Scotland is home to 100,000 child victims of domestic abuse who need long-term help, according to campaigners.
The charity wants "sustained" support for children
Scottish Women's Aid revealed the statistic as Communities Minister Malcolm Chisholm awarded an extra £6m in funding on Wednesday.
The sum will be used to expand child support services and double the number of support workers in Scotland.
A film has been made by young victims highlighting the extent of the problem.
It spells out in children's own words how awful it is to be the victim of domestic abuse.
Some have been emotionally or physically attacked, heard or seen others being abused or even been forced to participate in the abuse itself.
Scottish Women's Aid said its Listen Louder campaign highlighted the issue of teenagers and children abused at home.
It argues more support staff and facilities are needed to help those who seek refuge and the many thousands more who do not seek sanctuary away from home.
Communities Minister Malcolm Chisholm announced a £6m funding package to extend support services, but the charity has warned that the scale of the problem is so big that it needs sustained commitment over many years.
Mr Chisholm said he does not want children to become "forgotten victims".
He added: "It's a sad fact that in over 90% of cases children are in the same or next room when their mother experiences physical or verbal abuse.
"We must ensure that they are supported through these times.
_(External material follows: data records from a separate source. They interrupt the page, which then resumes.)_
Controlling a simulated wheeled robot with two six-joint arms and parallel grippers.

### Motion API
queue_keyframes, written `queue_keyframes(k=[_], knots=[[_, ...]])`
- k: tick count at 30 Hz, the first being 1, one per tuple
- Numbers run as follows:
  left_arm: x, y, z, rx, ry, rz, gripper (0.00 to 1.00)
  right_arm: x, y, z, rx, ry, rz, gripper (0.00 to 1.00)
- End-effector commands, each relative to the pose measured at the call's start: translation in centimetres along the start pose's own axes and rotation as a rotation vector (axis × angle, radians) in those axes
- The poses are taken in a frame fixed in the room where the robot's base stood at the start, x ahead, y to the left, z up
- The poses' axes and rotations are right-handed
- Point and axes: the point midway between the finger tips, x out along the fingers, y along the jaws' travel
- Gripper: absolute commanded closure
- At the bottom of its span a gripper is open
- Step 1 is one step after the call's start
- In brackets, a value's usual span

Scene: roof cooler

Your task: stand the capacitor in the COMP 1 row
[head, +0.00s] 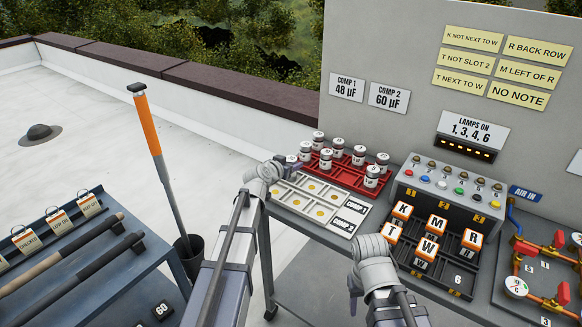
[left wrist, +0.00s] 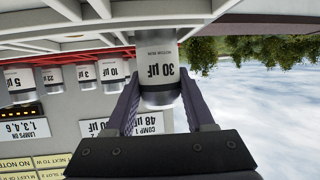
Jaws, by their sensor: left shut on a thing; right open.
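My left gripper (left wrist: 155,100) is shut on a silver capacitor with a white band reading 30 µF (left wrist: 160,65), which shows upside down in the left wrist view. In the head view my left gripper (head: 282,163) is at the left end of the pale two-row tray (head: 296,206); its fingers are mostly hidden. I cannot tell whether the held capacitor touches the tray. My right gripper (head: 372,246) is over the cart's front, fingers hidden by its wrist.
Several capacitors stand in the red rack (head: 345,175) behind the tray. Wall signs read COMP 1 48 µF (head: 346,87) and COMP 2 60 µF (head: 388,97). A switch box (head: 450,188), lettered blocks (head: 437,225) and red-handled piping (head: 540,265) are to the right.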

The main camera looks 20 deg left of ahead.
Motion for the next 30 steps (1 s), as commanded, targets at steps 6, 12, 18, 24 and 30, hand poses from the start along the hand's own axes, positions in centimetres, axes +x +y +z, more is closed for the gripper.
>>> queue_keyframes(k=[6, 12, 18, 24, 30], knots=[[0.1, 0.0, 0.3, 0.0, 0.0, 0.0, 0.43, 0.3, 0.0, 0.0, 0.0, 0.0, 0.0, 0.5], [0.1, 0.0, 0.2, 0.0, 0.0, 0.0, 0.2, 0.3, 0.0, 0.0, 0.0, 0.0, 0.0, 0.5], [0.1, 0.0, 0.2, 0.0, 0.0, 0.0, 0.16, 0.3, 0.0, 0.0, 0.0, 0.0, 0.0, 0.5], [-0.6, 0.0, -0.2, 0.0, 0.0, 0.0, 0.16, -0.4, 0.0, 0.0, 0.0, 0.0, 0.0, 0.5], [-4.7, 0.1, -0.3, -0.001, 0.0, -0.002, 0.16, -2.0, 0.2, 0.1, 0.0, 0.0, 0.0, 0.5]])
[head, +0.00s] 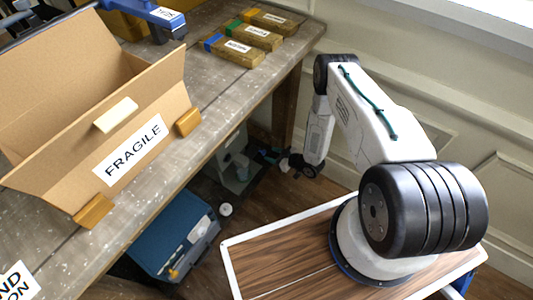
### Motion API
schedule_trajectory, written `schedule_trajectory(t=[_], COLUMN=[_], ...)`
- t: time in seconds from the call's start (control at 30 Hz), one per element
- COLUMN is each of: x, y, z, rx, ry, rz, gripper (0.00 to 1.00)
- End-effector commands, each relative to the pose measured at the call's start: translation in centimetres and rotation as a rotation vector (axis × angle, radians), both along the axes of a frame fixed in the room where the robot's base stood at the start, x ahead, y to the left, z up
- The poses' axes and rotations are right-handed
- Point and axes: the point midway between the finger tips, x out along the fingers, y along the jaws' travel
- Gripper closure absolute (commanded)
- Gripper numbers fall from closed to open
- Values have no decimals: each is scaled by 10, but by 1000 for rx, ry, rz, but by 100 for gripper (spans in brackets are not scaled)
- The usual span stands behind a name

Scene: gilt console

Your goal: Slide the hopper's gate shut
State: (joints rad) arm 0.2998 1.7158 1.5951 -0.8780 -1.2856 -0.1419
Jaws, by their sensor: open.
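I cannot pick out a hopper or a sliding gate in the head view. My gripper (304,166) is small and dark at the lower end of my folded arm. It hangs beside the right end of the wooden table, lower than its top, and is open. I see nothing held in it. It is apart from everything on the table.
On the wooden table (225,88) stand an open cardboard box (85,150) marked FRAGILE, several labelled wooden blocks (232,50) and a blue tool (150,14). A blue case (175,236) is below the table. A panelled wall (430,90) is at right.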

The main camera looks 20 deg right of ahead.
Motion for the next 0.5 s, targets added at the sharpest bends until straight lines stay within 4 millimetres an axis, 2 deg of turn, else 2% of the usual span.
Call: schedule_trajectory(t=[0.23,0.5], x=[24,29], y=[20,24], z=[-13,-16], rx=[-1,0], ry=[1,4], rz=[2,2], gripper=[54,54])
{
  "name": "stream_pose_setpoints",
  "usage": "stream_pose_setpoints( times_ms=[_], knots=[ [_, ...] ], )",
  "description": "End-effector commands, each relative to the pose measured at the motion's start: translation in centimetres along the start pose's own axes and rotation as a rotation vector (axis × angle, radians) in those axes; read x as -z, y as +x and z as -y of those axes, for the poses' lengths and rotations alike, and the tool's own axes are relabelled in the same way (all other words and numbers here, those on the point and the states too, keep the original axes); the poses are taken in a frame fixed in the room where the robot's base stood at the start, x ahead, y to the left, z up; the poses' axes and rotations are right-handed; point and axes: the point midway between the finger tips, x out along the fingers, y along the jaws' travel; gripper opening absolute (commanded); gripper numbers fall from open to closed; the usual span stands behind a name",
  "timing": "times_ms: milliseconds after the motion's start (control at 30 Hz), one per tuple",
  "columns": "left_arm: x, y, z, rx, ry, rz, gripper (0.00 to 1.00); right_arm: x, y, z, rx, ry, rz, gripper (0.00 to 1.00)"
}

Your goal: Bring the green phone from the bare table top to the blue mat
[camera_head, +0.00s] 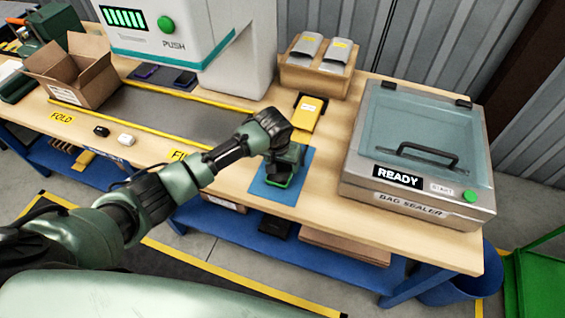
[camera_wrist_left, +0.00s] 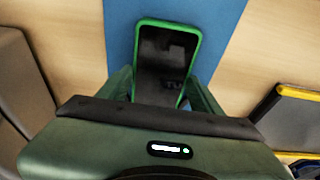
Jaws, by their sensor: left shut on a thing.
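The green phone (camera_head: 279,178) has a dark screen and a green rim. In the wrist view the phone (camera_wrist_left: 165,58) sits between the fingers of my left gripper (camera_wrist_left: 162,92), which is shut on its near part. My left gripper (camera_head: 281,168) also shows in the head view, over the blue mat. The blue mat (camera_head: 266,193) lies flat on the wooden table. In the wrist view the mat (camera_wrist_left: 225,22) shows behind and on both sides of the phone. I cannot tell whether the phone touches the mat. My right gripper is out of view.
A bag sealer (camera_head: 420,160) marked READY stands to the right of the mat. A yellow item (camera_head: 307,112) in a dark holder lies behind it. A cardboard tray (camera_head: 318,75) stands farther back. An open carton (camera_head: 80,75) is at the far left. Bare table (camera_head: 325,187) lies right of the mat.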

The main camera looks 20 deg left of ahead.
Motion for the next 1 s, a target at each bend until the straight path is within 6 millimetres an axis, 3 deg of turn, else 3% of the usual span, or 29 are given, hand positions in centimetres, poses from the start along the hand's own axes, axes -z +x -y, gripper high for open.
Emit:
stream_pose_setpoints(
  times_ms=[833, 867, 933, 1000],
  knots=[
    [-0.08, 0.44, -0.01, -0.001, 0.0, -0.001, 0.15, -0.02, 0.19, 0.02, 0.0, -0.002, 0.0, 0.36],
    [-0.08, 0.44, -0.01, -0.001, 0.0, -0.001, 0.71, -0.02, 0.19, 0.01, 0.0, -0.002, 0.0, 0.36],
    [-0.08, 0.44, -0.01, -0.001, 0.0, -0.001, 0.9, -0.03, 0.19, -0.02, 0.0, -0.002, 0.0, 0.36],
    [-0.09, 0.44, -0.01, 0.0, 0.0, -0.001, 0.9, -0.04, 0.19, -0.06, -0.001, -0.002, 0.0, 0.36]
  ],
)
We want to look at longer term solutions to help children and young people deal with their situation.
"This £6m represents a substantial new investment to improve services and extend support for children."
Mary Lockhart, spokeswoman for Scottish Women's Aid, said she was delighted with the funding, which could double the number of support workers in Scotland.
She added: "At present, there are 94 children's support workers in Women's Aid Groups. Many are part-time, funding is on an ad-hoc, often year to year basis, and there are only five dedicated outreach workers two of whom are part time.
Children have made a film telling their stories
"Around 100,000 children and young people in Scotland are estimated to be experiencing the effects of domestic abuse.
"It is impossible to deliver the support, follow-on and outreach services which they so desperately need with the resources currently available.
"The new funding is likely to secure existing provision, double the number of workers, and enable women's aid groups to enhance and develop support and outreach services."